Kamu pasti akrab dengan suara tersebut. Bisa jadi, setiap hari kamu mendengar suara seorang wanita yang menggendong botol-botol jamu lalu berkeliling dan mengeraskan suara agar dagangannya laris manis.
Di era yang makin canggih, jumlah pedagang jamu gendong makin berkurang. Perkembangan zaman membuat kita jarang sekali melihat wanita berjualan jamu gendong. Padahal, puluhan tahun lalu, jamu adalah minuman primadona. Kalau sekarang, penyuka jamu akan datang ke toko jamu atau membeli jamu instan buatan pabrik, tidak lagi membeli jamu gendong .
Meski makin banyak jamu buatan pabrik yang lebih higienis dan praktis, masih ada Mbok Jamu yang setia menjajakan jamu gendongnya. Wanita itu adalah Sri Lestari, ia masih berjualan jamu gendong demi melestarikan warisan leluhur dan meneruskan tradisi. Saat ditemui tim vemale.com, ibu Sri bercerita.
"Sebelum aku berjualan jamu gendong, aku sempat kerja di (bidang) konveksi. Namun saat ibu aku pensiun sebagai tukang jualan jamu gendong, akhirnya aku lebih memilih berjualan jamu hingga saat ini. Kira-kira aku sudah dua tahun berjualan jamu," ungkap wanita 33 tahun ini.
Ibu Sri berasal dari Solo dan sudah tinggal di Bogor sejak tahun 2003. Meski jamu makin ditinggalkan oleh masyarakat modern, ternyata masih ada saja penggemar jamu gendong. Ibu Sri tidak takut kehilangan pelanggan walau saingannya adalah jamu-jamu buatan pabrik.
"Aku nggak pernah takut nggak ada yang beli, karena ibu aku sudah punya langganan sendiri. Alhamdulillah, aku nggak cari-cari pembeli lagi," tambah Sri.
Berjalan kaki dengan menggendong bakul jamu yang berat adalah tantangan bagi ibu Sri. Beliau sudah biasa berkeliling komplek dari tempat ia tinggal lalu berjalan kaki. Biasanya Ibu Sri berjualan mulai jam 09:00 pagi hingga jam 16:00 sore. Dalam waktu satu hari, beliau bisa menghasilkan uang sebanyak Rp 100.000. Hasil berjualan itu didapat dari hasil menjual jamu seharga Rp 2.000 - Rp 5.000 per-gelas.
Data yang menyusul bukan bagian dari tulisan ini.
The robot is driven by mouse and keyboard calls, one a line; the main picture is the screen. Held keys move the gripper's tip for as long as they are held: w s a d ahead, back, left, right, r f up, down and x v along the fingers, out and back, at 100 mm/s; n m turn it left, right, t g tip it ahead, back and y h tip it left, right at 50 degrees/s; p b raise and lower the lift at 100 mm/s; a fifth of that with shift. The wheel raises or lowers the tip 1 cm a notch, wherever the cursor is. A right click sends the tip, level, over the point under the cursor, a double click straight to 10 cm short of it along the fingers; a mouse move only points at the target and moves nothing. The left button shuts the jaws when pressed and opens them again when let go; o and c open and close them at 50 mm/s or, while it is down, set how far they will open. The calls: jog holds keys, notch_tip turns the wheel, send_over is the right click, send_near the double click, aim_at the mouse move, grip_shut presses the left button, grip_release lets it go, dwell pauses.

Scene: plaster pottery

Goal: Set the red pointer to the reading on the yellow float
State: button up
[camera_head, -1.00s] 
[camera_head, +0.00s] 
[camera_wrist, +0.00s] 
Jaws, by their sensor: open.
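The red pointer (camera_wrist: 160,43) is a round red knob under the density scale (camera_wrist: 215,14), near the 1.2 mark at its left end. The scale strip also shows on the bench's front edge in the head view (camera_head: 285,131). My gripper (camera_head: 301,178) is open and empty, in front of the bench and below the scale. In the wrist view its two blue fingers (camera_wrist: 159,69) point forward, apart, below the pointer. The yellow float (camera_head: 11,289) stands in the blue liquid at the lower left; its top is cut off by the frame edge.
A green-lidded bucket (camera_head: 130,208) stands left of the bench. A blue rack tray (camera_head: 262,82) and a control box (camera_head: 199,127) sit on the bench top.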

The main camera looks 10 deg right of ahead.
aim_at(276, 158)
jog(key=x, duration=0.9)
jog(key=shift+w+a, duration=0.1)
Penghasilan tersebut bisa dikatakan tidak terlalu banyak untuk hidup di kota seperti Bogor. Namun, kesederhanaan ibu Sri membuat penghasilannya cukup untuk banyak hal. Beliau mengirim uang tersebut ke kampung halamannya di Solo untuk membiayai anaknya sekolah dan membayar kontrakan.
Wanita yang masih muda ini tinggal sendiri di kontrakan. "Di sini aku tinggal sendiri, suami kerja di kota lain, jadi tidak bisa pulang setiap hari. Orang tua tinggal di kampung, sedangkan anak aku tinggal dan bersekolah bersama orangtuaku di Solo," tambah ibu Sri.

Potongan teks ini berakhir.